《归隐》 - 宋·陈搏
宋·陈搏
十年踪迹走红尘, 回首青山入梦频。
紫绶纵荣争及睡, 朱门虽富不如贫。
愁闻剑戟扶危主, 闷听笙歌聒醉人。
携取旧书归旧隐, 野花啼鸟一般春。
这是一首感事诗。
作者并非超尘拔俗、飘然物外的神仙人物,如后世附会的那样。正因为做不到“乐天知命故不忧”(《易经·系辞》),做不到“世与我而相违”(陶渊明《归去来兮辞》),所以这首《归隐》并无多少高逸淡远、孤标傲世之气,倒交织着这位“方外之士”对现实的强烈不满和重重忧虑。
“十年踪迹走红尘,回首青山入梦频。
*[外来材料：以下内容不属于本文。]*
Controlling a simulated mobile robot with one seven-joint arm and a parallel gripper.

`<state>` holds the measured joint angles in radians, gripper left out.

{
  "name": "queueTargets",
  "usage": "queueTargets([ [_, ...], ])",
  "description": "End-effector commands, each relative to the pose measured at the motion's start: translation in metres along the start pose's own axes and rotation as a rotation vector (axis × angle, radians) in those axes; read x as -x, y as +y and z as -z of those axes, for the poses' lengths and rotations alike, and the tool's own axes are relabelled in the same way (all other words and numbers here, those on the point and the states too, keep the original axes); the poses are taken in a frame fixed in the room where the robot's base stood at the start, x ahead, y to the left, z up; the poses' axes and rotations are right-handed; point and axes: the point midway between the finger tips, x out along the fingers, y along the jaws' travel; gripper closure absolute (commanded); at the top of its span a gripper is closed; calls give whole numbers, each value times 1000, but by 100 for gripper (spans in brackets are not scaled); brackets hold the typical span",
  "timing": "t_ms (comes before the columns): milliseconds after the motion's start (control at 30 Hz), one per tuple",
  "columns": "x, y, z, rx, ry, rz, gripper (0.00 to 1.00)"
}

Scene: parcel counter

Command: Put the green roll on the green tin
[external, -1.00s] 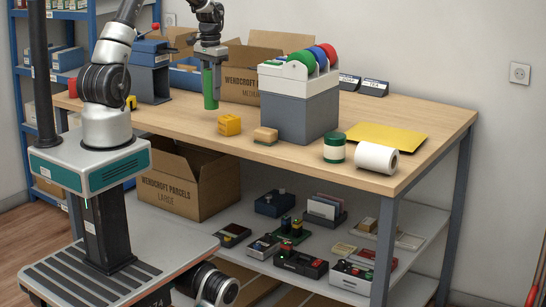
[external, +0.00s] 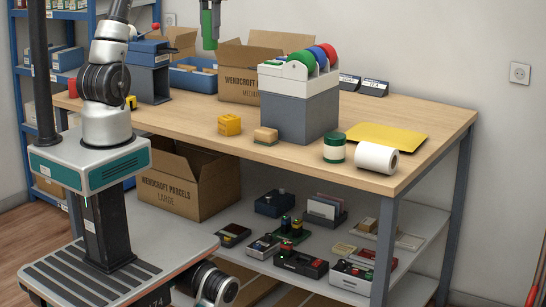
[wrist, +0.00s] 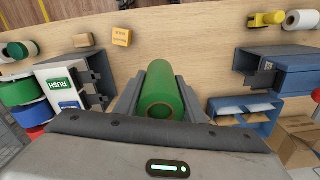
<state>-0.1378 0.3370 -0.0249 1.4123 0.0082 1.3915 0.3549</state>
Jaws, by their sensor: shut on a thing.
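The green roll (external: 208,25) hangs upright in the air above the back left of the counter, at the top of the external view. My gripper (wrist: 160,95) is shut on the green roll (wrist: 161,88) in the wrist view, one finger on each side. In the external view the gripper itself is mostly above the picture edge. The green tin (external: 335,148), green with a white band, stands upright near the counter's front right edge, well apart from the roll. It also shows at the upper left of the wrist view (wrist: 18,50).
A grey dispenser box (external: 300,115) with coloured tape rolls stands between roll and tin. A white roll (external: 374,157) lies close right of the tin, a yellow envelope (external: 388,138) behind. A yellow block (external: 229,124) and a tan block (external: 265,135) sit left. The middle front is clear.

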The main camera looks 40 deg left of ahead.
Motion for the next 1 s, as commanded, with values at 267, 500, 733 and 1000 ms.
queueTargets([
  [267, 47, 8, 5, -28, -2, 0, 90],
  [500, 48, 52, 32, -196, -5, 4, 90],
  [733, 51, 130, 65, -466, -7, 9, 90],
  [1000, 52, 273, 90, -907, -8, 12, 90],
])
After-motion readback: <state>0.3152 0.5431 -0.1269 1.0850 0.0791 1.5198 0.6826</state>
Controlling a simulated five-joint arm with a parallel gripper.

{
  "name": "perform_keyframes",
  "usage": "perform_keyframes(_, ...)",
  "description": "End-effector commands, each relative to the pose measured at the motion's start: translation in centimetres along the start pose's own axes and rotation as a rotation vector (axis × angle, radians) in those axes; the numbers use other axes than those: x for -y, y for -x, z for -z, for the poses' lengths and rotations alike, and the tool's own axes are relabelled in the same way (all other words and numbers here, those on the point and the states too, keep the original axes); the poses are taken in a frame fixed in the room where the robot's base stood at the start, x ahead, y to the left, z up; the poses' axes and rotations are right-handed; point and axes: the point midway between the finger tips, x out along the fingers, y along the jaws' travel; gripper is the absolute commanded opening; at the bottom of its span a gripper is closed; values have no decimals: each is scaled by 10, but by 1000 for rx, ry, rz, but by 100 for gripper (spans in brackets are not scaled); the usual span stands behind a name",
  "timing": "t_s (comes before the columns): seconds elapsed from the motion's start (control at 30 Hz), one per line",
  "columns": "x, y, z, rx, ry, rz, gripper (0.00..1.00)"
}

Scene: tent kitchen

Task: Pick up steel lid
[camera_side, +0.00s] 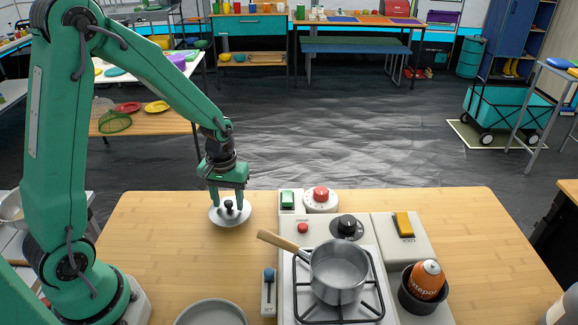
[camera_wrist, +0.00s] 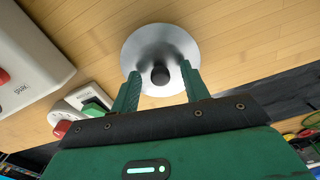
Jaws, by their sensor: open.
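The steel lid (camera_side: 230,215) is a round, shiny disc with a black knob (camera_side: 228,205). It lies flat on the wooden table, left of the stove unit. My gripper (camera_side: 229,196) is directly above it, pointing down, with its green fingers on either side of the knob. In the wrist view the lid (camera_wrist: 150,45) shows beyond my open gripper (camera_wrist: 160,80), and the dark knob (camera_wrist: 160,75) sits between the two fingers with gaps on both sides. Whether the fingertips touch the lid cannot be told.
A steel saucepan (camera_side: 340,272) with a wooden handle stands on the stove. The control unit (camera_side: 320,225) with buttons and knobs is right of the lid. A grey round dish (camera_side: 211,313) is at the front. The table left of the lid (camera_side: 150,230) is clear.

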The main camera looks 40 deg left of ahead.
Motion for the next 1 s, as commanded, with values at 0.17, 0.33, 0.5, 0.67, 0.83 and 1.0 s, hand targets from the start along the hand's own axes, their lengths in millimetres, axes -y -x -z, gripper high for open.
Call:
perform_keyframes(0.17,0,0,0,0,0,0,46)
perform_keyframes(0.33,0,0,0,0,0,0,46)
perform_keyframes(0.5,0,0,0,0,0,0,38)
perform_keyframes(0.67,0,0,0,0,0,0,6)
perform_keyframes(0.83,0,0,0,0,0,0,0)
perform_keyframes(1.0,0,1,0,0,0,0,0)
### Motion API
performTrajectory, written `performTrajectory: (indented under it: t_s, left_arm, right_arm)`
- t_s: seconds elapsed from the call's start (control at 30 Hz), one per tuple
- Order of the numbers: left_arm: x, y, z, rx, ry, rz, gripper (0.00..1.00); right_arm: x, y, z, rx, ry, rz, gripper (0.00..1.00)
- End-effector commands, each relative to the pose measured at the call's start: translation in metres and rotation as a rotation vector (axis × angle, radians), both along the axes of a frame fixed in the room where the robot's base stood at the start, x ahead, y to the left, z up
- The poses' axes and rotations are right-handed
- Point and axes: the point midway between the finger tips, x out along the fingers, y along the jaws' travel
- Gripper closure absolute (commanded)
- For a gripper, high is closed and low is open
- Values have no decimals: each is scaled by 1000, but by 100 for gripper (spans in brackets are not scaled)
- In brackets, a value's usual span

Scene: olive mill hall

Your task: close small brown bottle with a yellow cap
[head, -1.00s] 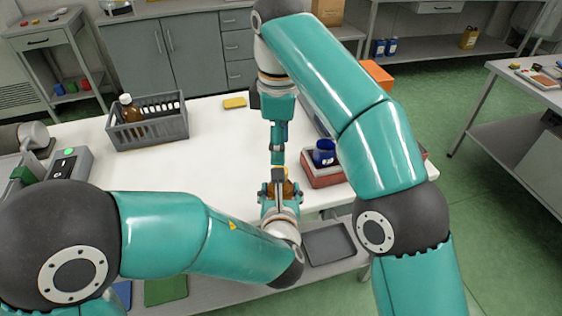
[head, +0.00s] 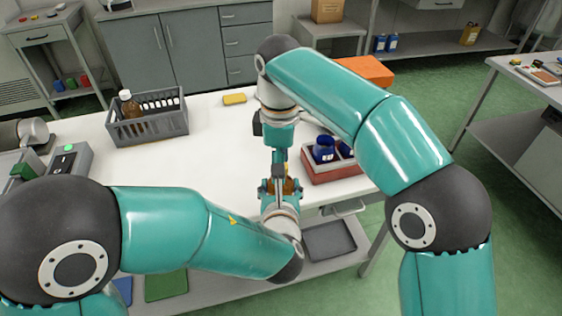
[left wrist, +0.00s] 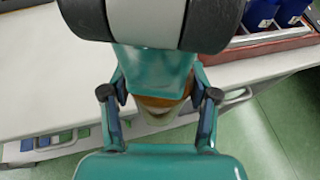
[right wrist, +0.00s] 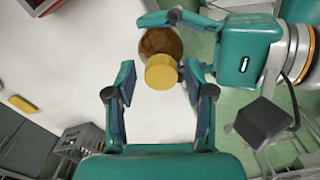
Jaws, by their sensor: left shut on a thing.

”是说十年来为仕途功名而奔走人间,回顾往昔,故园的山水常浮现于梦中。这两句句意相对,通过“青山入梦”这种特殊的心理描写,表现红尘与青山、浊世与净地、喧扰与恬静、现实与梦境、形为心役与返朴归真的矛盾对立。一个“频”字,已暗示出作者的悔悟过程以及弃名归隐的意向。
据《宋史·隐逸上》载:陈抟“后唐长兴中,举进士不第,遂不求禄仕,以山水为乐”。颔联两句中的“纵”与“争”、“虽”与“不”呈转折关系,分句之意亦相对,皆以后者否定前者。紫绶金章即使荣耀,也有升降黜陟的恐惧烦恼,怎比得上隐卧无忧,随娱自适?朱门甲第虽然富贵,亦难免膏肓之疾,无妄之灾,到底不如安贫乐道,清心寡欲。
隐逸之乐,大概在于“穷居而野处,升高而望远,坐茂树以终日,濯清泉以自洁。采于山,美可茹;钓于水,鲜可食。起居无时,惟适之安。与其有誉于前,孰若无毁于其后;与其有乐于身,孰若无忧于其心”(韩愈《送李愿归盘谷序》)。就字面而言,颔联二句不过是对这段文字的概括。但这首诗的独特之处,在于不仅道出对污浊的尘世的厌倦,而且抒发了对动乱的时局的忧虑。
唐末五代,战事纷纷,社稷频移。颈联中的“剑戟扶危主”、“笙歌聒醉人”,正是这种现实的生动写照。“剑戟”是古代兵器;“危”,危急,指乱世;“笙”,笙管,古时乐器。一方面是为君者在危急中不得不依仗军队扶持护卫;一方面是权贵们不问国是,一味沉缅声色、纵欲行乐。“剑戟”与“笙歌”形成尖锐的对比,暗示出形势的凶险与不可收拾的趋向。而“愁闻”与“闷听”却表现出作者对时局的关心和感慨。他虽然隐居华山修道,服气(一种呼吸养生术)辟谷(不进食物),“每寝处,多百余日不起”,但世情未断,毕竟难做逍遥游。这两句又是对上两句所下结论的补充和注释:当干戈扰攘之秋,君主尚且朝不保夕,“紫绶”、“朱门”又怎能不岌岌可危?“争及睡”,“不如贫”的含义在这里又深翻了一层。愁闻政局动荡,愁上加愁;闷听笙歌喧扰,闷中添闷。而摆脱尘世烦恼的途径只有一条:“携取旧书归旧隐,野花啼鸟一般春。”这里的“一般春”是“别有一番春色”之意。前句点明题旨,后句写出隐逸之乐。野花啼鸟是青山梦境的实现,也是对笙歌欢娱的否定。摄取旧书,回到原先隐居的地方,意在断绝尘世的扰攘。
由悔悟而厌倦,由忧虑而隐遁。全诗四联,环环相扣,呈递进结构,展示了作者心态变化的轨迹和入世出世的思想反复,最后归结到一个“避”字上。范晔在《后汉书》的“逸民传”的序论中指出,隐逸的道路虽同,但引起隐逸的原因各异:“或隐居以求其志,或回避以全其道,或静己以镇其躁,或去危以图其安,或垢俗以动其概,或疵物以激其清。”陈抟的归隐似乎都有这些方面的理由,但诗的结尾两句分明更显示出去危图安、明哲保身的消极思想,而这正是对现实不满的反映。不过高山白云终非净地,难断俗缘,西岳不是桃花源,在恶浊凶险的尘世中想寻找“野花啼鸟一般春”,只是梦幻而已。